Bohannon v. State

Carley, Presiding Judge.

Appellant was tried before a jury and found guilty of burglary and kidnapping with bodily harm. Thereafter, no timely motion for new trial or notice of appeal was ever filed. Appellant brings this direct appeal from the denial of his extraordinary motion for new trial.

“Extraordinary motions for new trial are not favored. [Cit.] Such motions are contemplated for events that do not ordinarily occur in the transaction of human affairs. [Cit.]” Cade v. State, 107 Ga. App. 30 (1) (129 SE2d 405) (1962). “ ‘And such an extraordinary state of facts must have been unknown to the movant or his counsel at the time when an ordinary motion for a new trial could have been filed, and must have been impossible to ascertain by the exercise of proper diligence for that purpose.’ [Cits.]” Patterson v. State, 228 Ga. 389, 390-391 (2) (185 SE2d 762) (1971). Appellant’s extraordinary motion for new trial was based only on the general grounds and various evidentiary rulings made during the course of the trial. Obviously, these are matters which, in the exercise of proper diligence, appellant or his counsel could and should have discovered and raised in a timely filed ordinary motion for new trial. Gaddis v. State, 245 Ga. 200 (265 SE2d 275) (1980); Goodwin v. State, 240 Ga. 605 (242 SE2d 119) (1978); Bishop v. State, 117 Ga. App. 93 (2) (159 SE2d 477) (1968); Cade v. State, supra. Accordingly, assuming, without deciding, that we have jurisdiction over this direct appeal (but see Davis v. State, 182 Ga. App. 736 (356 SE2d 762) (1987)), the judgment must be affirmed.

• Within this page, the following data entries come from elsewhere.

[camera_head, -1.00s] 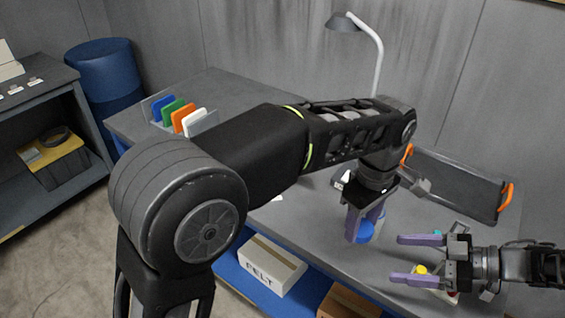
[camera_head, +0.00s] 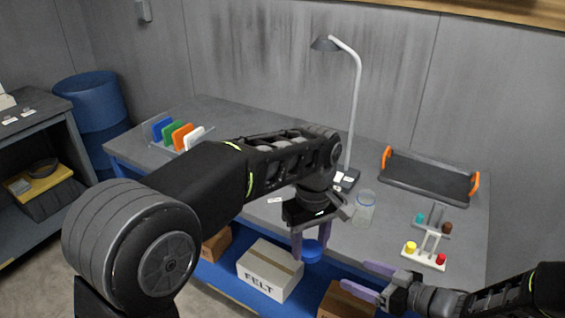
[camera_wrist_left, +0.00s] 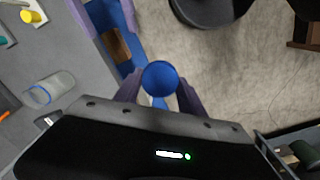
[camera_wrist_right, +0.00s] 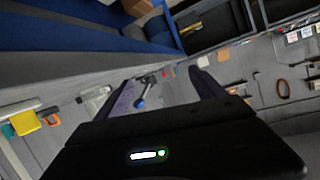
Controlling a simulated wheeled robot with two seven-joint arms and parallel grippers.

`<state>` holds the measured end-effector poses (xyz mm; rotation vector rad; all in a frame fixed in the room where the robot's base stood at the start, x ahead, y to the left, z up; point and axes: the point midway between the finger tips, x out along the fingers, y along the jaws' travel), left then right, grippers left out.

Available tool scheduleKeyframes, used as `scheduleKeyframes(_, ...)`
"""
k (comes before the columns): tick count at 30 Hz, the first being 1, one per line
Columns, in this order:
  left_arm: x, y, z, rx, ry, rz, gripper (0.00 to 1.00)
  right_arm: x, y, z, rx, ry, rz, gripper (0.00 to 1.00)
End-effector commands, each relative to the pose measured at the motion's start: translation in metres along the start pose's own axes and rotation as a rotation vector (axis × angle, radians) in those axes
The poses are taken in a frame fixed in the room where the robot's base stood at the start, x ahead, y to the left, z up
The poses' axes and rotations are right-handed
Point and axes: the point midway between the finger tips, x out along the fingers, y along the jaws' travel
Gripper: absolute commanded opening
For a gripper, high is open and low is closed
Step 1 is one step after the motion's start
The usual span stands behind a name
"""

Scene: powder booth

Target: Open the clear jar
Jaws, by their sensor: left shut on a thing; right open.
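The clear jar (camera_head: 366,208) stands upright on the grey table near its front edge, its top showing a blue ring and no lid on it. It also shows in the left wrist view (camera_wrist_left: 50,91). My left gripper (camera_head: 311,254) is shut on a blue lid (camera_wrist_left: 160,77), held to the left of the jar and beyond the table's front edge. The lid also shows between the purple fingers in the head view (camera_head: 313,247). My right gripper (camera_head: 371,281) is open and empty, in front of the table and below the jar in the picture.
A lamp (camera_head: 352,110) stands behind the jar. To the right are small racks with coloured knobs (camera_head: 424,258) and a dark tray with orange handles (camera_head: 430,178). Coloured plates (camera_head: 178,135) stand at the back left. A FELT box (camera_head: 270,270) sits on the blue lower shelf.

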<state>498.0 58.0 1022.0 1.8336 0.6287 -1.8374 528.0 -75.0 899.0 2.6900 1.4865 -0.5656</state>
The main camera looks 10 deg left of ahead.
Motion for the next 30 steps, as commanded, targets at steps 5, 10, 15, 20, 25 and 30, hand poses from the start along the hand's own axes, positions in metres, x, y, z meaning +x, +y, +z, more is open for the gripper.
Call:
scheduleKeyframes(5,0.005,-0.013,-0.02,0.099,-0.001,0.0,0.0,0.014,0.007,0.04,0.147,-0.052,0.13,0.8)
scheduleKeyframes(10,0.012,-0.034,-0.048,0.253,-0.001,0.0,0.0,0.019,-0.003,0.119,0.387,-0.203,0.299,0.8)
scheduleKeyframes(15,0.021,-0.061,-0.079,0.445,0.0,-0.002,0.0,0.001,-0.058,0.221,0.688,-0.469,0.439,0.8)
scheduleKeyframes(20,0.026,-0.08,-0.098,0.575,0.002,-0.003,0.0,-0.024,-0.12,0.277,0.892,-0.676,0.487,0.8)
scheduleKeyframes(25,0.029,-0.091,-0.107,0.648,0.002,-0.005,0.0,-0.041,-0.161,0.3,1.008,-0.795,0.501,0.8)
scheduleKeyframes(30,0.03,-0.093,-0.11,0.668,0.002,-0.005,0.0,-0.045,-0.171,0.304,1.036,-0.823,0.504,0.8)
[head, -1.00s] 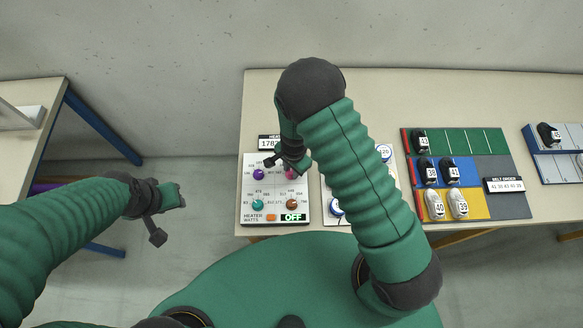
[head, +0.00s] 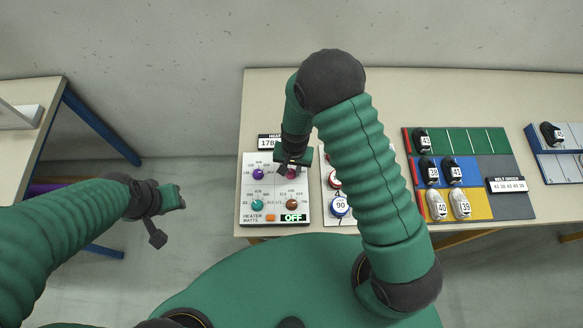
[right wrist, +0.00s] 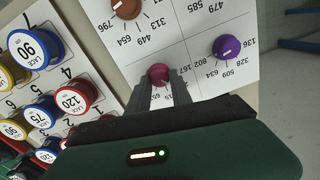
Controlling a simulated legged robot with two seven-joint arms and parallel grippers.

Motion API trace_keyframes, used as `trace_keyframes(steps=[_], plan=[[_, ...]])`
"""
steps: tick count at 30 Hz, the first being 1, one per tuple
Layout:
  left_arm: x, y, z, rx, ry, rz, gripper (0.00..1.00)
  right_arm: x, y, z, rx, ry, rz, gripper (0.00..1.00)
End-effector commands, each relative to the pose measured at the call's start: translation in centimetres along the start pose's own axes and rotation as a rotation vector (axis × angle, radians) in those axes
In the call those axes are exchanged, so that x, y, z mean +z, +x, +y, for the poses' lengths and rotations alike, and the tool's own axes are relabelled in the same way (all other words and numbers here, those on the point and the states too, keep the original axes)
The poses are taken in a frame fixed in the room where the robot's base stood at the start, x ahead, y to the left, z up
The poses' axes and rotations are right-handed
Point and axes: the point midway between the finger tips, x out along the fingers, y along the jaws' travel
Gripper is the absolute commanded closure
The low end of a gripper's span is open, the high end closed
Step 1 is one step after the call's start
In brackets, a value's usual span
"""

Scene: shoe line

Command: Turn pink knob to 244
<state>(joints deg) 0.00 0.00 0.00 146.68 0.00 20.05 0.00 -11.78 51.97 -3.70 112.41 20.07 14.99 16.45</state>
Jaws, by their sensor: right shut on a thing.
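The pink knob (right wrist: 158,74) sits on the white heater panel (head: 247,211), between the fingers of my right gripper (right wrist: 164,82) in the right wrist view. My right gripper is shut on it. In the head view the right gripper (head: 289,170) covers most of the pink knob. The panel also has a purple knob (head: 257,174), a teal knob (head: 257,204) and a brown knob (head: 293,201). The numbers around the pink knob are partly hidden, and I cannot read its pointer.
A lace board (head: 330,215) with labelled round spools stands just right of the panel, partly behind my right arm. A coloured shoe board (head: 490,150) with several numbered shoes lies further right. A second table (head: 25,155) stands at the left.

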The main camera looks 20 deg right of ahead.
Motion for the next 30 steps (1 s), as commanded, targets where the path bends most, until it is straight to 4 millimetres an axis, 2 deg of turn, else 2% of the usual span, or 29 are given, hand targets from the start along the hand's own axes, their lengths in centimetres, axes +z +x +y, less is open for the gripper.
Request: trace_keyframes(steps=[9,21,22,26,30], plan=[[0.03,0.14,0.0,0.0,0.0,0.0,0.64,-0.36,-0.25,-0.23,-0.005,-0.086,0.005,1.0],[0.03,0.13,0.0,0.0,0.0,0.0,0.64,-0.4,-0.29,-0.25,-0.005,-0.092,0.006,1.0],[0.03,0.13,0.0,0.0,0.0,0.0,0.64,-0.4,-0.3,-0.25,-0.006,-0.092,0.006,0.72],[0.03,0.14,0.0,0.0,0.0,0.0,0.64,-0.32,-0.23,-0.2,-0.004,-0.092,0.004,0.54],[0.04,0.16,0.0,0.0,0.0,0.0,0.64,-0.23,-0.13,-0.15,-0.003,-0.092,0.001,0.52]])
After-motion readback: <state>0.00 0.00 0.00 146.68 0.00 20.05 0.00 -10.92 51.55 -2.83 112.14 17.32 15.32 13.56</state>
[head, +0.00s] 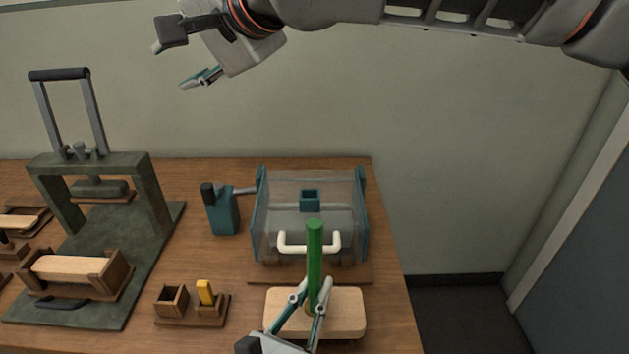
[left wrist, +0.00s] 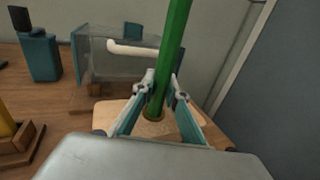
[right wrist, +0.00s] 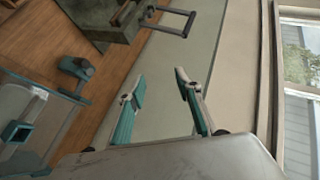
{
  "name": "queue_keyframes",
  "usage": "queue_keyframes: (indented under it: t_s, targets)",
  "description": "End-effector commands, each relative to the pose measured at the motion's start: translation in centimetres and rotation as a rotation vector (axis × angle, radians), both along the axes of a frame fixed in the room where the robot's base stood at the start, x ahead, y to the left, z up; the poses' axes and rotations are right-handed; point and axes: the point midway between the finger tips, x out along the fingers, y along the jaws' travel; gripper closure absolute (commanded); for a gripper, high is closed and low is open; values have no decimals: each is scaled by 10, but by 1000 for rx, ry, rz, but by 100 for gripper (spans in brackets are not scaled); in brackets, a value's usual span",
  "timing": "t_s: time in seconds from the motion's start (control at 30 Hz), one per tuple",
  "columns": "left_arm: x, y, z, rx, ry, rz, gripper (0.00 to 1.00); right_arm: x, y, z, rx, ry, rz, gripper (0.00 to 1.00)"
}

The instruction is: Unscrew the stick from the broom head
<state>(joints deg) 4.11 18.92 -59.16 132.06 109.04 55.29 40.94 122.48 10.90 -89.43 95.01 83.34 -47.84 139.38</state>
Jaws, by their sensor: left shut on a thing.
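The green stick (head: 314,252) stands upright in the pale wooden broom head (head: 345,306), which lies near the front right of the bench. The stick also shows in the left wrist view (left wrist: 172,55), its lower end at a round socket in the broom head (left wrist: 107,110). My left gripper (head: 312,290) is shut on the stick low down, just above the broom head, one finger on each side. My right gripper (head: 172,64) is raised high in front of the wall, away from the stick. Its fingers are apart and empty in the right wrist view (right wrist: 158,84).
A clear box with teal sides and a white handle (head: 308,243) stands right behind the broom head. A teal device (head: 223,212) stands left of it. A small wooden holder with a yellow piece (head: 205,293) and a dark green press (head: 105,165) are further left.

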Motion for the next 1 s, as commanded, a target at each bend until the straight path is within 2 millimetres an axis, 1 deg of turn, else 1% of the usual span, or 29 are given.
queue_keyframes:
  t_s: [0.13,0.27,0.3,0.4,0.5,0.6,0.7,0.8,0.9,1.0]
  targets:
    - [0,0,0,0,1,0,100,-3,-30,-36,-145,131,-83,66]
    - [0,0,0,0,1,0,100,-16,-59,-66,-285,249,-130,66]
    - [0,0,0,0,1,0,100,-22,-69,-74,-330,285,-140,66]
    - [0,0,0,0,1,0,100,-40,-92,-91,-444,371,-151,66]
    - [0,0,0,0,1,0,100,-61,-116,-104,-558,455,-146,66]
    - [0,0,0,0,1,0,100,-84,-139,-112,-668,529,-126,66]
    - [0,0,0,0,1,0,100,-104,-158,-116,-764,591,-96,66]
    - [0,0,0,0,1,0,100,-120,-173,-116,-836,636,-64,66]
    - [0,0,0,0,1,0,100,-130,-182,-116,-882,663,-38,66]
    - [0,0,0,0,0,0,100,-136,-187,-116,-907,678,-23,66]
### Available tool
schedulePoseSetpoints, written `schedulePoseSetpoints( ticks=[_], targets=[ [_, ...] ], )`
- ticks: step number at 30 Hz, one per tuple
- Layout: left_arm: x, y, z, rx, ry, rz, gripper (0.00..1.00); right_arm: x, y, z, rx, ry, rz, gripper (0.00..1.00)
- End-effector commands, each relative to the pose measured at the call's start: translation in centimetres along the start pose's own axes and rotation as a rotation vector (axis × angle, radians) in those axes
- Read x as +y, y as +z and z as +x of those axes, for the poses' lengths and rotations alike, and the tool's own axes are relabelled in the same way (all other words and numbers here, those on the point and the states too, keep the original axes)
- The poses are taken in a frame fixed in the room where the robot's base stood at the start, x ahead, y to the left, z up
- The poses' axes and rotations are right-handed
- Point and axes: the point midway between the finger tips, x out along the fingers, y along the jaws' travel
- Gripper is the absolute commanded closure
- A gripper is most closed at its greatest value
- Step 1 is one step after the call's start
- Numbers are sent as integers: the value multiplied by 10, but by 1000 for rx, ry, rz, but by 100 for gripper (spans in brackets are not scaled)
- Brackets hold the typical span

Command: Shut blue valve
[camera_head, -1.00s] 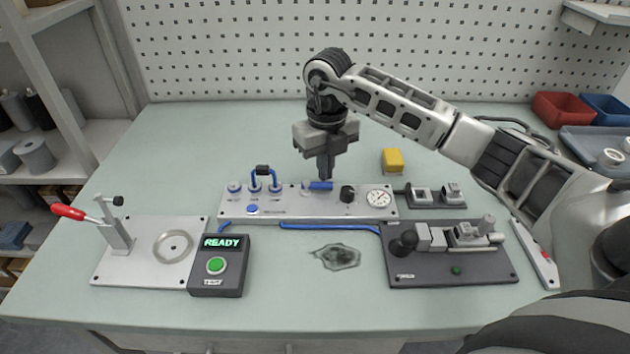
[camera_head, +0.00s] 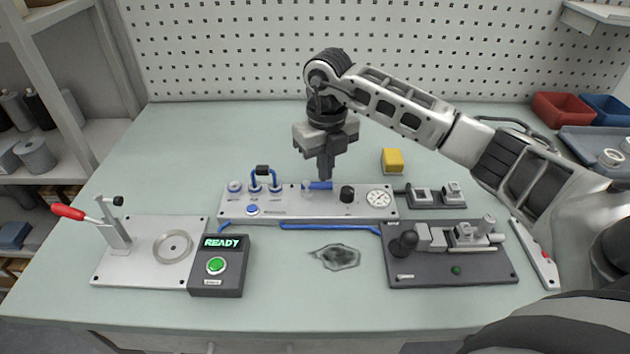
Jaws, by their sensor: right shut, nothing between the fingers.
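The blue valve handle (camera_head: 319,186) sits on the grey metal panel (camera_head: 290,213) in the middle of the table, between the blue fittings and the black knob. The handle lies lengthwise along the panel, left to right. My right gripper (camera_head: 325,177) points straight down over it, its shut fingertips at or just above the handle. I cannot tell whether they touch it. The fingers hold nothing and hide part of the handle's far side. My left gripper is not in view.
A box reading READY (camera_head: 232,280) stands front left, beside a red-handled clamp (camera_head: 68,212). A yellow block (camera_head: 392,160) lies behind. A dark fixture (camera_head: 420,272) stands front right.

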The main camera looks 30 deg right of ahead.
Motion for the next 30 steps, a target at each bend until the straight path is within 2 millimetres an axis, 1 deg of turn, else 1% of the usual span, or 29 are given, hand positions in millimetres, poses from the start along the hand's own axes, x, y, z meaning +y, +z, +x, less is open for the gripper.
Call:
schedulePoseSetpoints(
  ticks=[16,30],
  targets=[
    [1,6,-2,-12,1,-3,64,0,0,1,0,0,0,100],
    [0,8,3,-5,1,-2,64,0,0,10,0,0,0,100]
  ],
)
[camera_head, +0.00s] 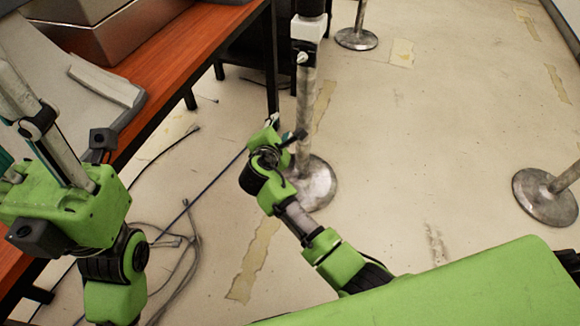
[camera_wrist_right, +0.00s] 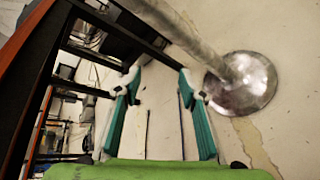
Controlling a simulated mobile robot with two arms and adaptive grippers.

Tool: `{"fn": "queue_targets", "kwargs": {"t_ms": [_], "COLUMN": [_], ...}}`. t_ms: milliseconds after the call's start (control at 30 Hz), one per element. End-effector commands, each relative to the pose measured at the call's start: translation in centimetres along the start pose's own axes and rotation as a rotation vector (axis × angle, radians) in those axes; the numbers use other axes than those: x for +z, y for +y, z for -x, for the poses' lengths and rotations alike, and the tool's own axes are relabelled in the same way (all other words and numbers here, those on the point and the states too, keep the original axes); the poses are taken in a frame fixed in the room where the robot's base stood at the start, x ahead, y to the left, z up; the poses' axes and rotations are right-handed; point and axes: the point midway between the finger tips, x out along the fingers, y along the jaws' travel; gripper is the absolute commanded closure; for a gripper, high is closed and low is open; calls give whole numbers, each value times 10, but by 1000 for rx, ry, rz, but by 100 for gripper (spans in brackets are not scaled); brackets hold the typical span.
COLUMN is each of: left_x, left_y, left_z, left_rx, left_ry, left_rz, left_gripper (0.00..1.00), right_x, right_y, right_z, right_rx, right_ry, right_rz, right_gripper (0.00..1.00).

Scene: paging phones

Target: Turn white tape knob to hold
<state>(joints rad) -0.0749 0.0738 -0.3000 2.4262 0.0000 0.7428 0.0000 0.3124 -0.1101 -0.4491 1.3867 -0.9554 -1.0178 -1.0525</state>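A grey metal stanchion post (camera_head: 305,105) stands on a round base. Near its top is a white block (camera_head: 308,28), with a small pale knob (camera_head: 303,58) just below it; I cannot tell which is the tape knob. My right gripper (camera_head: 286,127) is below them in the head view, beside the post. The right wrist view shows this gripper (camera_wrist_right: 159,78) open and empty, with the post (camera_wrist_right: 185,32) passing to its right. The white block is outside the right wrist view. My left gripper (camera_head: 18,118) is at the far left; its finger opening is unclear.
A reddish-brown table (camera_head: 190,50) at the left bears a grey metal box (camera_head: 110,25) and a pale grey device (camera_head: 75,75). Cables (camera_head: 185,240) lie on the floor. Other stanchion bases (camera_head: 357,38) stand further right.

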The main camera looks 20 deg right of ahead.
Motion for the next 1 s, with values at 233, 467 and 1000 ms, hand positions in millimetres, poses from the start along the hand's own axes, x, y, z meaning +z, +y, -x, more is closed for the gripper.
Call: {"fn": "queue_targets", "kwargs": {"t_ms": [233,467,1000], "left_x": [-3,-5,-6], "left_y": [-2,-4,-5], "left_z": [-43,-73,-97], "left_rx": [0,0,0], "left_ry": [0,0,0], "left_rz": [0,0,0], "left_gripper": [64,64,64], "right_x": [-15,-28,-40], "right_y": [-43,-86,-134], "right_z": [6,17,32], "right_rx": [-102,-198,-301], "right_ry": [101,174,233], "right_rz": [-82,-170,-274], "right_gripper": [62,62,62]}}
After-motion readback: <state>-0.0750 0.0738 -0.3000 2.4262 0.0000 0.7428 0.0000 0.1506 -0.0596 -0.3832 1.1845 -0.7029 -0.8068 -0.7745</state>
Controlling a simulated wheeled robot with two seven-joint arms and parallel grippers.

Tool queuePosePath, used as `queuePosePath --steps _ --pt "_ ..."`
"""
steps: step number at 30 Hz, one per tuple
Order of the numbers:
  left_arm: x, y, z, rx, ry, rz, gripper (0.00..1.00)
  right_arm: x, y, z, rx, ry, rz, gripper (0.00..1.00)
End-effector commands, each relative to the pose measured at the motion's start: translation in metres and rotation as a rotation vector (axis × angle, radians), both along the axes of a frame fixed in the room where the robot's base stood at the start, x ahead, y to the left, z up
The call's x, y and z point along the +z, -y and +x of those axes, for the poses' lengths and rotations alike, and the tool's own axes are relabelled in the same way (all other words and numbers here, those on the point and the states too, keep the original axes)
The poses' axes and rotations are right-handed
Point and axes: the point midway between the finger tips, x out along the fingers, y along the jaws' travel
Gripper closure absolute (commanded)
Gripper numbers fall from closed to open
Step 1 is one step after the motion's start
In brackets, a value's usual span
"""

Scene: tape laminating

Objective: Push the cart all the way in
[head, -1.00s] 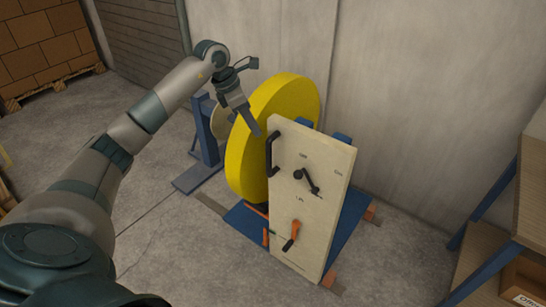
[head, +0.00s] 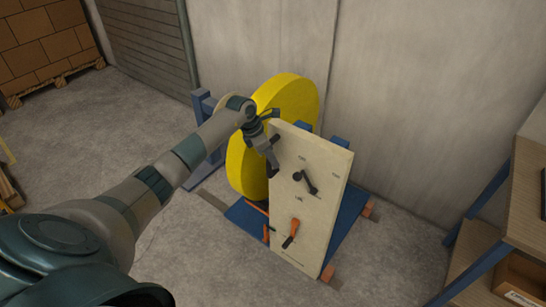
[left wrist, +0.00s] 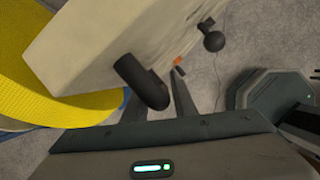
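The cart is a pale upright panel (head: 310,185) on a blue base (head: 245,215), with a large yellow roll (head: 290,95) behind the panel. My left gripper (head: 272,162) is at the panel's upper left edge, by its black handle. In the left wrist view the handle (left wrist: 142,82) is close in front of my left gripper (left wrist: 160,105). The fingers stand apart, one on each side of the handle's near end; the handle partly hides one finger. I cannot tell if they touch it. My right gripper is not in view.
The panel bears a black crank (head: 306,182) and an orange-handled lever (head: 291,233). A grey wall (head: 430,100) stands behind the cart. A wooden table with blue legs (head: 525,190) is at the right. The floor in front is clear.

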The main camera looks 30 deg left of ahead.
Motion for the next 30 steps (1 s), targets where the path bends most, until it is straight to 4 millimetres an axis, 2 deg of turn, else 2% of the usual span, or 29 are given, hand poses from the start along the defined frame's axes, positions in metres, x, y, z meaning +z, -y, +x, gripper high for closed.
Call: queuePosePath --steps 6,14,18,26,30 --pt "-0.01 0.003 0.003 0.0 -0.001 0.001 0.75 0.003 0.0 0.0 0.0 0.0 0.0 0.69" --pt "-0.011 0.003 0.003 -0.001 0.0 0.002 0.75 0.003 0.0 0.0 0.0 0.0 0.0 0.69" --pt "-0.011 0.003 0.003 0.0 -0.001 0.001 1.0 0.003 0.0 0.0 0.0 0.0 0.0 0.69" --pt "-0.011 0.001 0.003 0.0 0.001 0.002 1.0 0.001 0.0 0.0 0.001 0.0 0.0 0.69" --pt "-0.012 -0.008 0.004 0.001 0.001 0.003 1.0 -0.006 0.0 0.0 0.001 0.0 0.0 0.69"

If appellant is to secure a direct review of those issues that could and should have been raised in a timely motion for new trial, he must secure a proper written order from the trial court granting him the right to file an out-of-time appeal. Cannon v. State, 175 Ga. App. 741 *784(334 SE2d 342) (1985).

If the dissent’s analysis were correct, neither a civil nor a criminal appellant would ever have to comply with the jurisdictional 30-day limitation established by OCGA § 5-6-38 (a). A civil or criminal appellant could simply file an extraordinary motion for new trial, asserting therein only issues that could and should have been raised in a timely motion for new trial, and then secure a direct appeal by filing a notice of appeal within 30 days of the denial of the extraordinary motion for new trial. Whatever else OCGA § 5-6-35 (a) (7) means, it does not purport to confer direct appellate jurisdiction to consider the merits of issues that could and should have been raised in a timely motion for new trial. The law is otherwise clear that an extraordinary motion for new trial is properly denied and will be affirmed on appeal if the motion raises only issues that could and should have been raised in a timely motion for new trial. Gaddis v. State, supra. The law is also otherwise clear as to the proper method by which a criminal appellant can secure a direct appellate review of issues that could and should have been raised in a timely motion for new trial. That method is to secure leave to file an out-of-time appeal by demonstrating that the lack of diligence was attributable to his counsel and not to himself. Cannon v. State, supra. It is that proper method which appellant in the instant case must follow. To hold, as the dissent suggests, would penalize neither civil nor criminal appellants for their own lack of diligence in pursuing their appellate rights and would effectively repeal the jurisdictional 30-day limitation established by OCGA § 5-6-38 (a).

Judgment affirmed.

Sognier, C. J., Birdsong, P. J., Pope, Andrews and Johnson, JJ., concur. McMurray, P. J., Beasley and Cooper, JJ., dissent.